14.07.2025 · 2 Min Lesezeit

Der Fall:

Eine Arbeitnehmerin war seit Juni 2021 als Gesundheits- und Krankenpflegerin bei einem Zeitarbeitsunternehmen tätig. Im Arbeitsvertrag war geregelt, dass der Urlaubsanspruch mit der Vergütung abgegolten sei. Bis zu ihrem Ausscheiden zum 14.11.2022 nahm die Arbeitnehmerin keinen Urlaub in Anspruch. Dieser hätte im ersten Jahr 25 Arbeitstage und in zweiten Jahr 27 Arbeitstage betragen. Die Arbeitnehmerin machte im Mai 2023 die Abgeltung von insgesamt 36 Urlaubstagen geltend.

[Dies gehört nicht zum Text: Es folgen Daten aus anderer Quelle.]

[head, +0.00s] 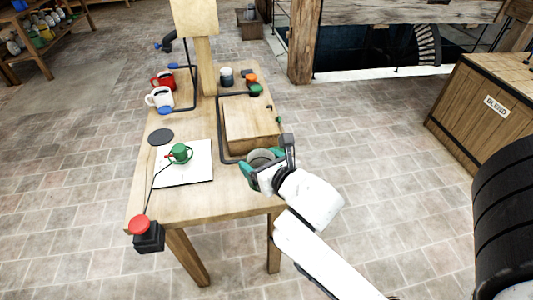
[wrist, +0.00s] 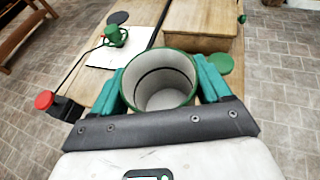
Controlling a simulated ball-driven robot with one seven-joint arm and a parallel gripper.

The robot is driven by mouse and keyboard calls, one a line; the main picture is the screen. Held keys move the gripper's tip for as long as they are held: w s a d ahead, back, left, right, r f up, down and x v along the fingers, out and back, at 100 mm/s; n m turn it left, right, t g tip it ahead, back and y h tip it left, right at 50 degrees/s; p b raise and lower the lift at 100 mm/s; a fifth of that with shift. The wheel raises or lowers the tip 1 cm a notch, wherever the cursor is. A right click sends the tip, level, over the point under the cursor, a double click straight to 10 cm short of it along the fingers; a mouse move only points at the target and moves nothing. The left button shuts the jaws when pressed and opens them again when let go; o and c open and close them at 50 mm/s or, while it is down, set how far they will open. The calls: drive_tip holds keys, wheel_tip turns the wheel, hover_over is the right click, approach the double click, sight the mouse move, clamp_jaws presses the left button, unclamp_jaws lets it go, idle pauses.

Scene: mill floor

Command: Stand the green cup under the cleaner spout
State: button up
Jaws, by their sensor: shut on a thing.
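The green cup (wrist: 178,78) has a green rim and a pale grey inside. It is between the green fingers of my gripper (wrist: 162,85) in the wrist view, open end facing the camera. In the head view the cup (head: 261,156) is in my gripper (head: 264,162) at the table's right edge, just in front of the wooden box. Whether it touches the table, I cannot tell. Dark pipes (head: 220,125) run around the box and along the table. I cannot make out which part is the cleaner spout.
A small green fitting (head: 180,153) stands on a white sheet (head: 200,172), wired to a red button (head: 139,225). A dark disc (head: 161,136) lies behind it. Red (head: 163,81) and white (head: 159,98) mugs stand at back left. A wooden box (head: 250,128) fills the right side. A post (head: 205,65) rises behind.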

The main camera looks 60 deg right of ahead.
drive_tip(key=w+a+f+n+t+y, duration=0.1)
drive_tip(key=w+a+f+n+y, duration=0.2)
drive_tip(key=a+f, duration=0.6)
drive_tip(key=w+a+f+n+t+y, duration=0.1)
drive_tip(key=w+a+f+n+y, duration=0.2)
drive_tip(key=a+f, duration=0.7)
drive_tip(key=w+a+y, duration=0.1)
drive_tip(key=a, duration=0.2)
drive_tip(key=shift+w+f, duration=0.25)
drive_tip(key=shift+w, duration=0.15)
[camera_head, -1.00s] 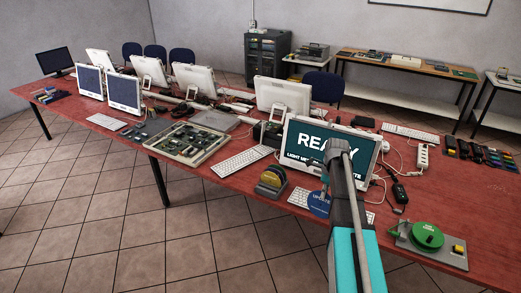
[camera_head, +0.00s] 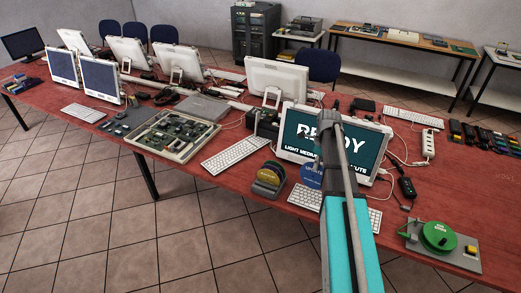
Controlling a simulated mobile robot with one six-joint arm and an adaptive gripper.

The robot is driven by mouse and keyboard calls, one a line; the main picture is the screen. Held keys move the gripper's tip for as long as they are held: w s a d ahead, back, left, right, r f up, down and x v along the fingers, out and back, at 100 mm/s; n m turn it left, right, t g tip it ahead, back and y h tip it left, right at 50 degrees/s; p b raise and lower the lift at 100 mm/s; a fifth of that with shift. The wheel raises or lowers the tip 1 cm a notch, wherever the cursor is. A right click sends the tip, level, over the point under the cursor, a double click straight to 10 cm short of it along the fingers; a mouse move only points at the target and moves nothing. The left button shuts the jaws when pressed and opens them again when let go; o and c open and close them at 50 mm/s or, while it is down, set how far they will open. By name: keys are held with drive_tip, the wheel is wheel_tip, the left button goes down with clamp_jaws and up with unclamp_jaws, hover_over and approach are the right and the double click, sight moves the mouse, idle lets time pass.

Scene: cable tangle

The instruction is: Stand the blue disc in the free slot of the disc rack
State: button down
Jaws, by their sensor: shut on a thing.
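The blue disc (camera_head: 312,174), with pale lettering, is held in front of the lit screen, its right part hidden behind my arm. My gripper (camera_head: 321,163) is mostly hidden by my own arm; it is shut on the disc. The disc rack (camera_head: 267,181) stands on the red table just left of the disc and holds upright discs with yellow and dark faces. Its free slot cannot be made out at this size. The blue disc is apart from the rack, to its right.
A monitor (camera_head: 298,134) stands close behind my gripper. A keyboard (camera_head: 236,152) lies left of the rack, and another (camera_head: 306,197) lies below the disc. A grey device with a green disc (camera_head: 437,236) sits at right. The table's front edge runs just before the rack.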

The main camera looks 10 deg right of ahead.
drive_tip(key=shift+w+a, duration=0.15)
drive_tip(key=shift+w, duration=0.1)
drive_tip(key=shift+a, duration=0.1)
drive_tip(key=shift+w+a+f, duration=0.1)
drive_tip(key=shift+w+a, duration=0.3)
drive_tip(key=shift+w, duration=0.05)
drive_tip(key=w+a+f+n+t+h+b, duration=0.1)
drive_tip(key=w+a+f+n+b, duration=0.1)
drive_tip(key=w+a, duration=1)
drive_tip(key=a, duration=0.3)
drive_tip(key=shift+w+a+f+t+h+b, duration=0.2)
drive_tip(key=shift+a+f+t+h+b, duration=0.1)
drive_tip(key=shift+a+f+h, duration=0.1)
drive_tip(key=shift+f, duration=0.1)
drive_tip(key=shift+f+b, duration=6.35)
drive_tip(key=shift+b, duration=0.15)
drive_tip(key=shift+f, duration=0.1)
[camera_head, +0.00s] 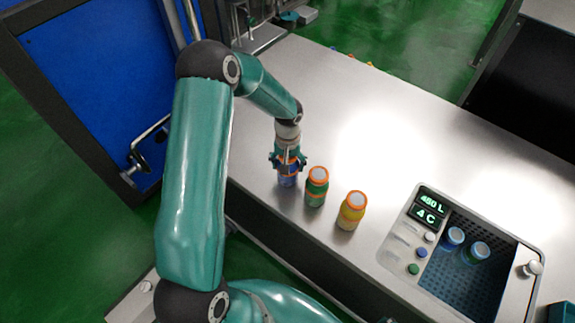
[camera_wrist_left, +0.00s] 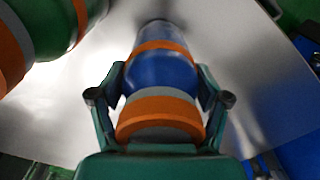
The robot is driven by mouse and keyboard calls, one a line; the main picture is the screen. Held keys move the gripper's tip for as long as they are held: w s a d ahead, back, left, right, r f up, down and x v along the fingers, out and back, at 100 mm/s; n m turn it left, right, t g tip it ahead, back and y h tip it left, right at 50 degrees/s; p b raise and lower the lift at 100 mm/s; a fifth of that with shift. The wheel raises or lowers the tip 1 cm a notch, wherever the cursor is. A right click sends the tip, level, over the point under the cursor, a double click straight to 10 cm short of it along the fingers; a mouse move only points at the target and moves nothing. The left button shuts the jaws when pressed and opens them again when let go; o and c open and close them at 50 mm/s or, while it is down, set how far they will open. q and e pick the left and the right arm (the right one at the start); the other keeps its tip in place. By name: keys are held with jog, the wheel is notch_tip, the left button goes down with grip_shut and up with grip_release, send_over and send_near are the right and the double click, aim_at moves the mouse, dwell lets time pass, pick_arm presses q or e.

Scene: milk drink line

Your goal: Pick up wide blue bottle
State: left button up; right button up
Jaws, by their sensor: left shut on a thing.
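The wide blue bottle (camera_head: 287,181) with an orange cap stands upright on the metal counter at the left end of a row of bottles. My left gripper (camera_head: 288,162) comes down on it from above and is shut around its upper part, covering most of it in the head view. In the left wrist view the blue bottle (camera_wrist_left: 160,72) lies between the two fingers, with its orange and grey cap (camera_wrist_left: 160,118) nearest the camera. I cannot tell whether its base touches the counter. My right gripper is not in view.
A green bottle (camera_head: 317,187) stands close to the right of the blue one, then a yellow bottle (camera_head: 351,211). A sunken tray (camera_head: 460,290) with two blue-topped bottles (camera_head: 453,238) and a display panel (camera_head: 427,206) is at the right.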

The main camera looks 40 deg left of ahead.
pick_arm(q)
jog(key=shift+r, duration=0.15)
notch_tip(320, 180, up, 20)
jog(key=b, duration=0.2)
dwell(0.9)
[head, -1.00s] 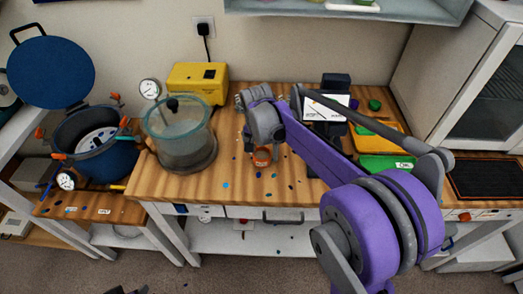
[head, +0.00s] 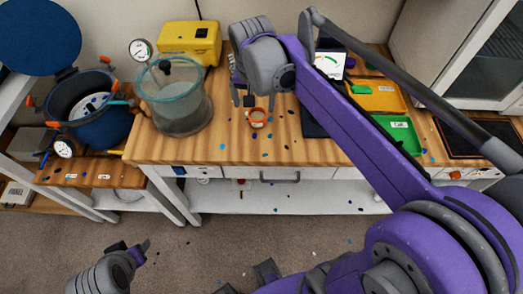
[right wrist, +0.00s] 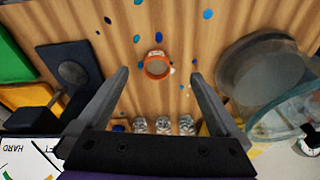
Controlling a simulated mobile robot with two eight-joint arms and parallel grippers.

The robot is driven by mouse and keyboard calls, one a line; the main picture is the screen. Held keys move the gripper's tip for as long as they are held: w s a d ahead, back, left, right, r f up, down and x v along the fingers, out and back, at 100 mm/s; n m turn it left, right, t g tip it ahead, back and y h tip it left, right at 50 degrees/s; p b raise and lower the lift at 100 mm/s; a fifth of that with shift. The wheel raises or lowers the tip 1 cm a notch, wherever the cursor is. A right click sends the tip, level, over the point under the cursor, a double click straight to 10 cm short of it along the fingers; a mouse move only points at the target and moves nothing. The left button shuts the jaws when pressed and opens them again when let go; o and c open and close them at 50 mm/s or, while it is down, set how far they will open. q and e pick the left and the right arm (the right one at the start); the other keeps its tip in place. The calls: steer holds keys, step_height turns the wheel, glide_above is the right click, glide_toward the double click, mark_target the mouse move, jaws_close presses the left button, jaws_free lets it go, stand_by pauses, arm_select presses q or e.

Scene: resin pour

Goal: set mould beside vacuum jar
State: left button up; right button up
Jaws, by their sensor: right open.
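The mould is probably the small orange ring-shaped cup with a pale inside (head: 257,118); it stands on the wooden bench and also shows in the right wrist view (right wrist: 157,65). The vacuum jar (head: 180,108) is a clear round chamber with a teal rim and a gauge, left of the mould with bare wood between. It shows at the right in the wrist view (right wrist: 262,75). My right gripper (head: 254,102) is open and empty, fingers pointing down, with the mould beyond and between its tips. My left gripper (head: 133,248) is low in front of the bench; its jaw opening is unclear.
A yellow pump box (head: 190,40) stands behind the jar. A blue pot (head: 95,122) stands at the left. Green (head: 400,132) and yellow (head: 378,95) trays lie right of the mould. Several clear cups (right wrist: 163,125) show in the wrist view. Coloured spots dot the bench.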

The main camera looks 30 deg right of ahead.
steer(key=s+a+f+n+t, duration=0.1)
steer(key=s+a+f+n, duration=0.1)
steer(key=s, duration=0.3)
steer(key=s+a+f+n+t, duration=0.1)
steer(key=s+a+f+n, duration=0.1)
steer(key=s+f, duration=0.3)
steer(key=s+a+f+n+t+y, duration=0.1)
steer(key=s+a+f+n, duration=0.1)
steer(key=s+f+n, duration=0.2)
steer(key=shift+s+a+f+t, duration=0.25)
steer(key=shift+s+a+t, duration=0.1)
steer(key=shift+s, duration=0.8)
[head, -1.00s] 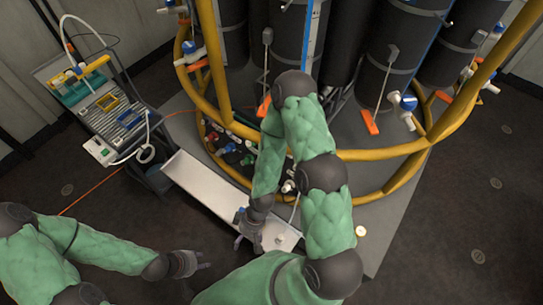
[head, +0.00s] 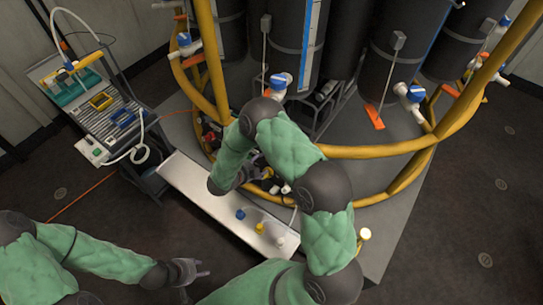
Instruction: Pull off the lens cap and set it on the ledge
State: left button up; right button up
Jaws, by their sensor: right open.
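A long pale ledge (head: 200,190) runs below the yellow frame. On it stand a blue cap (head: 240,214), a yellow cap (head: 260,229) and a white cap (head: 280,241), spaced in a row towards its right end. I cannot tell which is a lens cap. My right gripper (head: 257,163) is open beside the low fittings under the frame, partly hidden by my forearm; I cannot tell whether it touches anything. A whitish fitting (head: 285,188) shows just to its right. My left gripper (head: 197,271) is open and empty over the dark floor, left of the ledge's right end.
A cart (head: 108,115) with coloured bins and a white hose stands at the left. The curved yellow frame (head: 375,151) surrounds tall black cylinders (head: 295,45) with blue-capped valves and orange tabs. The floor at the lower right is clear.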

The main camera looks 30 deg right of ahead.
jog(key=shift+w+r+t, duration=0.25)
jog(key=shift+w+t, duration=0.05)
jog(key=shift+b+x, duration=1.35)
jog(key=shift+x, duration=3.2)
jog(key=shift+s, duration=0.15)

Der Arbeitgeber berief sich auf eine Ausschlussfrist nach dem anwendbaren Tarifvertrag. Hiergegen wandte sich die Arbeitnehmerin. Durch die rechtswidrige Abgeltungsklausel für den Urlaub sei sie davon abgehalten worden, den Urlaub rechtzeitig geltend zu machen.

Erst durch anwaltliche Beratung habe sie erfahren, dass die Abgeltung unzulässig sei. Der Arbeitgeber habe auch nicht darauf hingewiesen, dass der Urlaub verfalle. Sie müsse daher Urlaubsabgeltung, zumindest aber Schadensersatz erhalten.

§  Das Urteil:

Das Landesarbeitsgericht (LAG) Baden-Württemberg folgte dieser Argumentation nicht. Der Urlaubsanspruch sei entstanden und wegen der Beendigung des Arbeitsverhältnisses grundsätzlich abzugelten. Allerdings habe die Arbeitnehmerin die geltende Ausschlussfrist versäumt. Auf diese könne sich der Arbeitgeber auch berufen. Er sei lediglich rechtsirrig der Auffassung gewesen, er könne durch eine hohe Stundenvergütung den Urlaub kompensieren.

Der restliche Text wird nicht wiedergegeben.